|PRESS RELEASE: 3-18-99|
Contact: Gladys House
Houston's oldest Black community has grassroots representation from its civic nonprofit to the homeowners association, yet city government constantly excludes this vibrant community and its taxpaying citizens from every phase of planning and development directed at possible displacement of longtime residents. Demolition is more visible than affordable housing in FREEDMEN'S TOWN these days. But this is the city's form of providing city services to the always neglected area founded by freed slaves in 1865. [See: Freedmen's Town history.]
"You would think that we are invisible," says Gladys House, founder of FREEDMEN'S TOWN ASSOCIATION, INC. "Despite documented proof that the city should really listen to and act on what we have to say, our voices and needs go ignored."
But FREEDMEN'S TOWN is not waiting for the City of Houston to deliver justice to its doorsteps. Residents channel their resources and move slowly and quietly to revitalize their neighborhood. They would like to move faster, but limited resources prevent such. After all, grassroots citizens are not a part of the clique that wastes millions on salaries while breaching its contract with the city. Private funding is obtained with much effort to cover interim and permanent construction of housing in FREEDMEN'S TOWN for affordable housing.

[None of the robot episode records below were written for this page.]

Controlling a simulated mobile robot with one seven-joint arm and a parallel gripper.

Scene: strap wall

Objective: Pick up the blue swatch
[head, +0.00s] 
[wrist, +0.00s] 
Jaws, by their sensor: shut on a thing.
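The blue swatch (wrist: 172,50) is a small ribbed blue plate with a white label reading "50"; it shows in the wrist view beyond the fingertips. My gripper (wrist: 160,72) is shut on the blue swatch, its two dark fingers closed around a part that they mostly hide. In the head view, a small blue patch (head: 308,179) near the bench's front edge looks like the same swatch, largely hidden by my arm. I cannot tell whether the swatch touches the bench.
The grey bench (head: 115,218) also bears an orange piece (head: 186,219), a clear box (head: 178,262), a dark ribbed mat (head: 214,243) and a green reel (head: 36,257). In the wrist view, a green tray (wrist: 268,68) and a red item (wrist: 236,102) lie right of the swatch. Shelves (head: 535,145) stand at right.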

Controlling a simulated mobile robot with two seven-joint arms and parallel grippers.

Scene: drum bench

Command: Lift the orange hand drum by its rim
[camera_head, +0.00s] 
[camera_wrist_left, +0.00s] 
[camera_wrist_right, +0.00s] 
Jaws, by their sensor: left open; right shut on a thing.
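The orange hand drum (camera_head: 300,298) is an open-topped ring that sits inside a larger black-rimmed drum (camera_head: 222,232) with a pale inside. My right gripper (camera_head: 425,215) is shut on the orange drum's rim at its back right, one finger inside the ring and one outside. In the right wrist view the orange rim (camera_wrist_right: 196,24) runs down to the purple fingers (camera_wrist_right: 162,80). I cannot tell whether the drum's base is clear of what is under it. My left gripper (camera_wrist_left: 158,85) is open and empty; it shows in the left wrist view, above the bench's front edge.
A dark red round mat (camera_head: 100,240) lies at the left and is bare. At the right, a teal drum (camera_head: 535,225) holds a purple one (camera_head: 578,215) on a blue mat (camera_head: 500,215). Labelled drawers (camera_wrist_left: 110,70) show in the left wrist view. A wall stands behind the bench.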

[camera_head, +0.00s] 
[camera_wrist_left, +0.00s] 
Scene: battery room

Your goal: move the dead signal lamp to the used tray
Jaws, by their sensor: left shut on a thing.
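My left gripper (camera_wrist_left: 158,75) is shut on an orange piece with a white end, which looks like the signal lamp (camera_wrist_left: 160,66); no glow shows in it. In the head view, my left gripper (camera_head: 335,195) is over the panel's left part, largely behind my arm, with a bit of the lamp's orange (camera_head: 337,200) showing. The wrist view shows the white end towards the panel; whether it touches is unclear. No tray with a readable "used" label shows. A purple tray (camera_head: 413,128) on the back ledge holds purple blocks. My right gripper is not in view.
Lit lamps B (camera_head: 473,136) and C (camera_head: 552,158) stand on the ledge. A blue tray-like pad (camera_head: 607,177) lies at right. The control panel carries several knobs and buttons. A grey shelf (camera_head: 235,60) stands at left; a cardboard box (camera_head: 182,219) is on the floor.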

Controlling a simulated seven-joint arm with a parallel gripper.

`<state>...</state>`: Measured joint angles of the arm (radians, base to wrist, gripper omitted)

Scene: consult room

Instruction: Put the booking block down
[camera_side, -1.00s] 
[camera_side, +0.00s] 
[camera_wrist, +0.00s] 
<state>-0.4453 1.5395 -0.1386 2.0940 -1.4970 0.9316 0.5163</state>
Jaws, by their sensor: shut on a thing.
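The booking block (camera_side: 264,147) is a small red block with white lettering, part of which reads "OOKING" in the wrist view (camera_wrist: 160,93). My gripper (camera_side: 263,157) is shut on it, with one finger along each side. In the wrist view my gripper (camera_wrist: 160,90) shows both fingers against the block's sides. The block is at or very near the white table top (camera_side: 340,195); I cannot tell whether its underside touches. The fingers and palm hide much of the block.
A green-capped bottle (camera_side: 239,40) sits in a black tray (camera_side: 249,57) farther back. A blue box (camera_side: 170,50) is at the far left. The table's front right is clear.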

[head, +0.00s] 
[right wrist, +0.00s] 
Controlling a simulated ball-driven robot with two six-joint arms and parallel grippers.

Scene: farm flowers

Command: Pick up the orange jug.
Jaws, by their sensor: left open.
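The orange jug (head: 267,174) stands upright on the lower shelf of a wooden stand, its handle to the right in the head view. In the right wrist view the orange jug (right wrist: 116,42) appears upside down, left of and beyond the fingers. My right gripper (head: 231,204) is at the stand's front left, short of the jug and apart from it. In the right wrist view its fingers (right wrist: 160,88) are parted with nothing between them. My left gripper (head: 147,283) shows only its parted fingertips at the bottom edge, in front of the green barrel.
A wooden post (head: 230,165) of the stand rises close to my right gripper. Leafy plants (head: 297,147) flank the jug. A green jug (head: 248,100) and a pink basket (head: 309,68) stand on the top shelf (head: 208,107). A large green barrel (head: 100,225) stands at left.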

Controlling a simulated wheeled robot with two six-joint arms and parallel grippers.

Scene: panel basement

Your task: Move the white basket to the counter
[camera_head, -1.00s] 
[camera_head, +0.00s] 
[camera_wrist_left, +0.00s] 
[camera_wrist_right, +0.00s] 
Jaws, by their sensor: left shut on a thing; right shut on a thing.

"The delays and runarounds some banks give us are amazing," attests House, "Yet the city blindly gave and allowed millions of our affordable housing dollars to be wasted on salaries for a group formed overnight; but no one is going to jail for such a waste."
Gladys House, as developer and builder, says she is pleased to be able to provide new affordable housing for her neighbors who were displaced and buying back into the community.
Each of the new homes is 1670 square feet, 3 bedroom, 1-1/2 baths, garage, and two-story. These homes start at $75,000.
House keeps these homes affordable by keeping the plans simple, she says. She is the "middle man" so to speak and monitors FTA's rehab and new construction very closely. House is an apprentice carpenter and admits she must get in the mood to do carpentry work at times.
FTA has plans to build 16 additional new homes starting this June for low to moderate income families as well. House says the working-class poor is an untapped market.